* _Stated exercise_
Identify each line holding the string "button" and copy it.

>>>

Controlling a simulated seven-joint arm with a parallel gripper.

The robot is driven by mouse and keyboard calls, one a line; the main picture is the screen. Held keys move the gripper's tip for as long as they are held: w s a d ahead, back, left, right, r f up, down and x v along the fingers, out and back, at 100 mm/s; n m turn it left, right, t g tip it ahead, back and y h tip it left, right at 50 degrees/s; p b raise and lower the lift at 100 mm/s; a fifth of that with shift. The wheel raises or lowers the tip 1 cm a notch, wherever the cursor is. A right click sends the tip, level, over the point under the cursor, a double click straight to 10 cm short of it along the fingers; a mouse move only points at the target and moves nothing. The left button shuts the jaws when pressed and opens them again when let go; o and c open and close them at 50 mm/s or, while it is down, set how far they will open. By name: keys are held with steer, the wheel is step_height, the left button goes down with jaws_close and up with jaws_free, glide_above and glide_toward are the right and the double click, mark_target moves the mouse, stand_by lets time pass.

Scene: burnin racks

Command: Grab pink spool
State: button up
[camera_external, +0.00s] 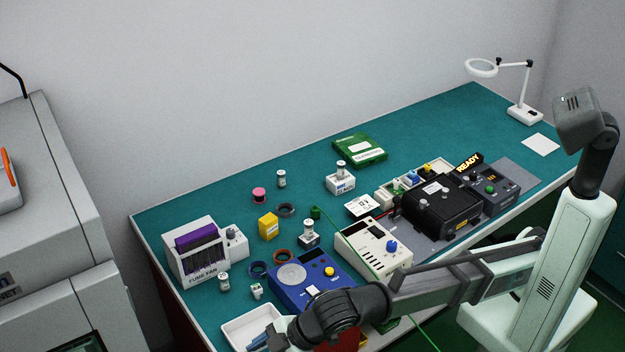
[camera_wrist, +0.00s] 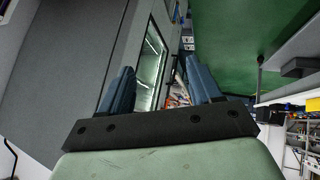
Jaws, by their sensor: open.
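My gripper (camera_external: 262,342) is at the front edge of the bench, low in the outside view, well in front of the spool. In the wrist view my gripper's two blue fingers (camera_wrist: 160,88) stand wide apart with nothing between them. The spool does not show in the wrist view.
A white tray (camera_external: 250,328) lies beside my gripper. A blue device (camera_external: 305,280) and a cream meter (camera_external: 373,250) stand right.

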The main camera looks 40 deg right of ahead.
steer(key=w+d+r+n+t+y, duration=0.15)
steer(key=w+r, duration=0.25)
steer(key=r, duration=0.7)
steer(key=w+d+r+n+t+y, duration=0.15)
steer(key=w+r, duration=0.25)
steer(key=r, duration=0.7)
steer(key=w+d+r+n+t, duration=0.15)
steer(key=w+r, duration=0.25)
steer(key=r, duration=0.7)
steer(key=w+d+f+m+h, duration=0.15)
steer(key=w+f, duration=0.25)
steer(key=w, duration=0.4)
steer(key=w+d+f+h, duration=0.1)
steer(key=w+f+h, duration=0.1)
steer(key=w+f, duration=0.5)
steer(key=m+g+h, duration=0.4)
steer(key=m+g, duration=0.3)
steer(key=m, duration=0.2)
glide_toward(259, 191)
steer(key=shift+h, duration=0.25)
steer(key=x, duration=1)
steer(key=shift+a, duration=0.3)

<<<

* _Exercise answer_
The robot is driven by mouse and keyboard calls, one a line; the main picture is the screen. Held keys move the gripper's tip for as long as they are held: w s a d ahead, back, left, right, r f up, down and x v along the fingers, out and back, at 100 mm/s; n m turn it left, right, t g tip it ahead, back and y h tip it left, right at 50 degrees/s; p b raise and lower the lift at 100 mm/s; a fifth of that with shift. The wheel raises or lowers the tip 1 cm a notch, wherever the cursor is. A right click sends the tip, level, over the point under the cursor, a double click straight to 10 cm short of it along the fingers; a mouse move only points at the target and moves nothing. The left button shuts the jaws when pressed and opens them again when let go; o and c open and close them at 50 mm/s or, while it is down, set how far they will open. By name: keys are held with steer, the wheel is step_height, the left button goes down with jaws_close and up with jaws_free, glide_above and glide_toward are the right and the double click, mark_target moves the mouse, stand_by lets time pass.
State: button up

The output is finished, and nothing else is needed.